▸ YOUR GOAL
In the entries that follow, the first line to write out is the one containing "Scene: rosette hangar", and the last is the one containing "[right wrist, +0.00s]". Reproduce that stretch exactly, with nothing before or after it.

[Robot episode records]

§ §

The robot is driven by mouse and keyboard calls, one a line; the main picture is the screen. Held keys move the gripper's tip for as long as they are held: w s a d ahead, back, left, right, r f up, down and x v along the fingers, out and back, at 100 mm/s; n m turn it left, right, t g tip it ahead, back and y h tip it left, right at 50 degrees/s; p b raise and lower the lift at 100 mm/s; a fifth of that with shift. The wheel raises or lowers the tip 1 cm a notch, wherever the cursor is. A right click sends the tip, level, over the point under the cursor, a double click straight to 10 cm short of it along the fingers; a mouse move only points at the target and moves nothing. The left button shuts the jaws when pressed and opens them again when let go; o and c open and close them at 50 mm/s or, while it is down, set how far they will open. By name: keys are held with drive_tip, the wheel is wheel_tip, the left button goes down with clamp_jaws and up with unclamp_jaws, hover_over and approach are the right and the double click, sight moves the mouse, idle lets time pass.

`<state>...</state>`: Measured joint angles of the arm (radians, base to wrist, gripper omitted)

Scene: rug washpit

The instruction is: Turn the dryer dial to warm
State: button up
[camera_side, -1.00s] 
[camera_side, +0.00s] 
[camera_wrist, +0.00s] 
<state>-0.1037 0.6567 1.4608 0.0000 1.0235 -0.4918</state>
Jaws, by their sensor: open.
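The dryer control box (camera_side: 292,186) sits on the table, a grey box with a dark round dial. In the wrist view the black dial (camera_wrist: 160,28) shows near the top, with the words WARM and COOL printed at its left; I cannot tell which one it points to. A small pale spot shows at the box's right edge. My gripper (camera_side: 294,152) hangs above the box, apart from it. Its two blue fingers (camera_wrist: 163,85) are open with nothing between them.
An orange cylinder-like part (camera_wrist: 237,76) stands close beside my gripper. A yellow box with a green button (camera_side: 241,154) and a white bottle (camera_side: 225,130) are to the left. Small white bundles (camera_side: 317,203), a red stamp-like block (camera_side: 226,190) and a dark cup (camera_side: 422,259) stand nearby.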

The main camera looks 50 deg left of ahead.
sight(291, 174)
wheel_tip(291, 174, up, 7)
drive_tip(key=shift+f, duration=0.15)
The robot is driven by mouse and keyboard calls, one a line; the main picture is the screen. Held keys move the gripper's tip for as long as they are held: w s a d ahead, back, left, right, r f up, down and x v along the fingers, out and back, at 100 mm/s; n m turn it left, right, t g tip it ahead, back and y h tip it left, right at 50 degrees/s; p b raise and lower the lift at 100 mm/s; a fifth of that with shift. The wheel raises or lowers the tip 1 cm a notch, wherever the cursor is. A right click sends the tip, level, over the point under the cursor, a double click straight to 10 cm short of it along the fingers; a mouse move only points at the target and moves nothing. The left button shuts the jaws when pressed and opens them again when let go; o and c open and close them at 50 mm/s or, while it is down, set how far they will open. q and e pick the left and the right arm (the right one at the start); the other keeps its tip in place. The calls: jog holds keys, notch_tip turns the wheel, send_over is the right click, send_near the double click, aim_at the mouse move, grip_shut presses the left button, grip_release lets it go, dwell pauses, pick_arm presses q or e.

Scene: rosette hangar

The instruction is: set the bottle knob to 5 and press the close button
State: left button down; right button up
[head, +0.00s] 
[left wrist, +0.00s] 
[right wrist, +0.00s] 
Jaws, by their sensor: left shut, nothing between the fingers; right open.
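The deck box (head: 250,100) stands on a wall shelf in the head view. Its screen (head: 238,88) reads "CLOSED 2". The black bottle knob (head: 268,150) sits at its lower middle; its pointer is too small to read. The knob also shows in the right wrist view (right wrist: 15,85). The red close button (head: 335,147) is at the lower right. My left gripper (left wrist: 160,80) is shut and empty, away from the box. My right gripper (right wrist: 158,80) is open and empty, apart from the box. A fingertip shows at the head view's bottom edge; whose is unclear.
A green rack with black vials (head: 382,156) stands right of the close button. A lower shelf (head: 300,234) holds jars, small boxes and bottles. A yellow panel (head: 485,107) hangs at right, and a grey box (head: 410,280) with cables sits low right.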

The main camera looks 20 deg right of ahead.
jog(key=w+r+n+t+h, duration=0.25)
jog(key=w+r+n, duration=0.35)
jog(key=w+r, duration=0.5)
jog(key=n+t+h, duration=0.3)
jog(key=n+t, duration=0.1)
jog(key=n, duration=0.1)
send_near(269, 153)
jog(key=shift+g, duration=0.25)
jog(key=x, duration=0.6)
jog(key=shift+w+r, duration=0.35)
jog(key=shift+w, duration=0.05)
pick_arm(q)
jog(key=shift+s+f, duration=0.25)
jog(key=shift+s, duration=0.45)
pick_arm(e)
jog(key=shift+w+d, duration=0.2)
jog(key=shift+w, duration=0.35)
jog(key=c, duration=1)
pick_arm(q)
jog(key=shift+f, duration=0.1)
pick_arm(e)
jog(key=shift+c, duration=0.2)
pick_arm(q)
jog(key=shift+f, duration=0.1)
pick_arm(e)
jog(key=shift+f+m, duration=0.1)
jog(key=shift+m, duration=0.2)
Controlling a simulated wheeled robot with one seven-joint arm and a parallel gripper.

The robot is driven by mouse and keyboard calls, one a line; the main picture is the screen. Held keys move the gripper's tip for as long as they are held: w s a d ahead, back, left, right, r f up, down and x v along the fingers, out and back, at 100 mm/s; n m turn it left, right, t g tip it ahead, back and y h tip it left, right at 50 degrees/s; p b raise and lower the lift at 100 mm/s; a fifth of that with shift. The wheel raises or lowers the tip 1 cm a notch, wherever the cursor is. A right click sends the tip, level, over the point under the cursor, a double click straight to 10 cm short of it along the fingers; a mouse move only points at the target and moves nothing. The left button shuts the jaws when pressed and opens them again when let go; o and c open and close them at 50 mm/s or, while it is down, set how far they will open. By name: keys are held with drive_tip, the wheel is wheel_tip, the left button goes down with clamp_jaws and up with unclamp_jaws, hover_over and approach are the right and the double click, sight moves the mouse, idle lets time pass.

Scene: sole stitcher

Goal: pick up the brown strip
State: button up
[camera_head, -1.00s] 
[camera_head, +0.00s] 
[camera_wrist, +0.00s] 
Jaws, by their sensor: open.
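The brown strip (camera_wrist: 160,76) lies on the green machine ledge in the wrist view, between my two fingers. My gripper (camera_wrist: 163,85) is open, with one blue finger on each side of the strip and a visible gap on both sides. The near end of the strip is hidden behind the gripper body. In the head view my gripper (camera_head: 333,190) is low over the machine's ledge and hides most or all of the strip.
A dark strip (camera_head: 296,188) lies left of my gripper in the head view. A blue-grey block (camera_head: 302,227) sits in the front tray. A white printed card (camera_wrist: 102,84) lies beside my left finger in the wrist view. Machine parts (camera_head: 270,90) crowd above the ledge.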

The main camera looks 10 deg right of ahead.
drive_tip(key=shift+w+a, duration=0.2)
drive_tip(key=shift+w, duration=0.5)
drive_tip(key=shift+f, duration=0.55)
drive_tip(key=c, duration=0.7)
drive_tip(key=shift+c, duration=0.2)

§ §

▸ RESPONSE
Scene: rosette hangar

The instruction is: set the bottle knob to 5 and press the close button
State: left button down; right button up
[head, +0.00s] 
[left wrist, +0.00s] 
[right wrist, +0.00s] 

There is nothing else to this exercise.